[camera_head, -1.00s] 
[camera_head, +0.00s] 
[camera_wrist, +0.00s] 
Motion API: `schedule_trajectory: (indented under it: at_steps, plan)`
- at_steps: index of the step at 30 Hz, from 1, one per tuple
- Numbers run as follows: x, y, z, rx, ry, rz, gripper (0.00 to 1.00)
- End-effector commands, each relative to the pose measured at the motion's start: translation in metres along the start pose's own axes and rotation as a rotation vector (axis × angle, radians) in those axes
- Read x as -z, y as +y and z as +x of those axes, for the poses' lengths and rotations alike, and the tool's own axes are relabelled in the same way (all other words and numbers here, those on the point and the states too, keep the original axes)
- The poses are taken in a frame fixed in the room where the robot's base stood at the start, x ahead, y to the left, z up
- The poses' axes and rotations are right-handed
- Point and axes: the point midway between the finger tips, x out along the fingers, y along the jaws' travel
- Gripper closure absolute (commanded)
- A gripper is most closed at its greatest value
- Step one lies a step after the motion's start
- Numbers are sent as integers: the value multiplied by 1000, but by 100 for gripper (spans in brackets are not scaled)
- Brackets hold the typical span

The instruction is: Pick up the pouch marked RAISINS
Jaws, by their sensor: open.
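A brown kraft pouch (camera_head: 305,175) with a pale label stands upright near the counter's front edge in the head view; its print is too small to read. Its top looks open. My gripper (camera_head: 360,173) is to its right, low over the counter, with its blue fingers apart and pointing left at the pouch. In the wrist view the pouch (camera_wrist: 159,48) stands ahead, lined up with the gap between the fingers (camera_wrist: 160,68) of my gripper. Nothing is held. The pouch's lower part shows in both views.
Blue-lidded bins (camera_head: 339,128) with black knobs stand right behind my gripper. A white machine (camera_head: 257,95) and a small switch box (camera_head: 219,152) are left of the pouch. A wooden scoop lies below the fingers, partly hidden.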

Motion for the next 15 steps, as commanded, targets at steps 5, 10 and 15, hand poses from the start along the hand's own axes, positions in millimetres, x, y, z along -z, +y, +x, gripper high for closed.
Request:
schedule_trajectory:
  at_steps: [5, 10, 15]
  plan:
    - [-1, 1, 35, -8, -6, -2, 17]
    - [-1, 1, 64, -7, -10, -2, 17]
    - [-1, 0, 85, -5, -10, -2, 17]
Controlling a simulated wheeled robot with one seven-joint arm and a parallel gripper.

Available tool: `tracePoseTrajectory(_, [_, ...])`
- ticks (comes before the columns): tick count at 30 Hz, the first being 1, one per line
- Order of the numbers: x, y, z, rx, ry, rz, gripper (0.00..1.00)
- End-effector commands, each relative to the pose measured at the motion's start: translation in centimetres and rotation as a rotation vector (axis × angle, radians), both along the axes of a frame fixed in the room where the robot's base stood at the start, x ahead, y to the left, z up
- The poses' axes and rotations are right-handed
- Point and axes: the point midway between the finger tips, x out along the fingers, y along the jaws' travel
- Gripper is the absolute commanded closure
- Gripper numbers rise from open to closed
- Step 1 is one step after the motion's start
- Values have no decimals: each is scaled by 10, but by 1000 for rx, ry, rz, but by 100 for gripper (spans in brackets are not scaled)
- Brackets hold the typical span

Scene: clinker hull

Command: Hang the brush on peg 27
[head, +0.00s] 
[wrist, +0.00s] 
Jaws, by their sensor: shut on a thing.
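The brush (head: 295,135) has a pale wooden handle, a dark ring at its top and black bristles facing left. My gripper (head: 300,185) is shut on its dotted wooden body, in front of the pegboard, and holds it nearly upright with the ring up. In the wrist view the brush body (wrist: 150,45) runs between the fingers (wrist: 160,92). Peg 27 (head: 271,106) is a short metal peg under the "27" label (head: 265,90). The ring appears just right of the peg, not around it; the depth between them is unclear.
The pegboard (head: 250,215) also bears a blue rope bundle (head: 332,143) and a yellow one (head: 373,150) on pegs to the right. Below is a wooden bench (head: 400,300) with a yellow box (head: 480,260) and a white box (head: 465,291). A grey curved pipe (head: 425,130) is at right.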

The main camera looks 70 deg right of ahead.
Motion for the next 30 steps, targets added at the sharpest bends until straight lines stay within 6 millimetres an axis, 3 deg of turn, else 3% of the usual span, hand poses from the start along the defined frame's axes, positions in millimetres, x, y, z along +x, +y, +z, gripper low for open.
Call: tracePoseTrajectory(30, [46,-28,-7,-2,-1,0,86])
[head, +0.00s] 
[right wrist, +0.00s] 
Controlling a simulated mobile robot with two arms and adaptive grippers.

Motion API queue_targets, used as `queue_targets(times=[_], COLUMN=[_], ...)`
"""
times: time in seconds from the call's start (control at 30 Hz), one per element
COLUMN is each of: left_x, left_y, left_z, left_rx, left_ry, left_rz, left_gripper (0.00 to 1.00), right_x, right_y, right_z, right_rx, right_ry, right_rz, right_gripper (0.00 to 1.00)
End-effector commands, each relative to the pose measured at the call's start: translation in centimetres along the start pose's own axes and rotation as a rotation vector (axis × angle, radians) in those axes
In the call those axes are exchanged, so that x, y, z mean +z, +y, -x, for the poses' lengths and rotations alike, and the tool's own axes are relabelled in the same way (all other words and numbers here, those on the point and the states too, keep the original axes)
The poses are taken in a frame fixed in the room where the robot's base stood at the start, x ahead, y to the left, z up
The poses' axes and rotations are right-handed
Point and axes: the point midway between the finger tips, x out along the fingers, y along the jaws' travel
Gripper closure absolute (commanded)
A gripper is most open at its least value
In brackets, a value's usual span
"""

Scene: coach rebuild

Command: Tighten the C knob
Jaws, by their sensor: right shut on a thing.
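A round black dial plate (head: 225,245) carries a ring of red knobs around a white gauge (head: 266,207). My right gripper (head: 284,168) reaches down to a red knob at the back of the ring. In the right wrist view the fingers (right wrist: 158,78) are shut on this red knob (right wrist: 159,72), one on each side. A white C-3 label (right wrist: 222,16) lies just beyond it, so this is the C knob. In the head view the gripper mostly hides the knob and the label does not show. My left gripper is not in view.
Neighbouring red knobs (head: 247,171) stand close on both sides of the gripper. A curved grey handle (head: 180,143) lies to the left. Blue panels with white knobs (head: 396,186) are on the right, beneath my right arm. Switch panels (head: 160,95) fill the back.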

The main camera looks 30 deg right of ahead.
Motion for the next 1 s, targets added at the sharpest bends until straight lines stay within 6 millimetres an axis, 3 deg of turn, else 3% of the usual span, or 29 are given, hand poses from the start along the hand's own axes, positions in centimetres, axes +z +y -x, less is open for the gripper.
======
TASK BRIEF.
Where a line in the material contains "room", copy that line.

WORKED SOLUTION.
- The poses are taken in a frame fixed in the room where the robot's base stood at the start, x ahead, y to the left, z up
- End-effector commands, each relative to the pose measured at the motion's start: translation in centimetres and rotation as a rotation vector (axis × angle, radians), both along the axes of a frame fixed in the room where the robot's base stood at the start, x ahead, y to the left, z up
The poses are taken in a frame fixed in the room where the robot's base stood at the start, x ahead, y to the left, z up

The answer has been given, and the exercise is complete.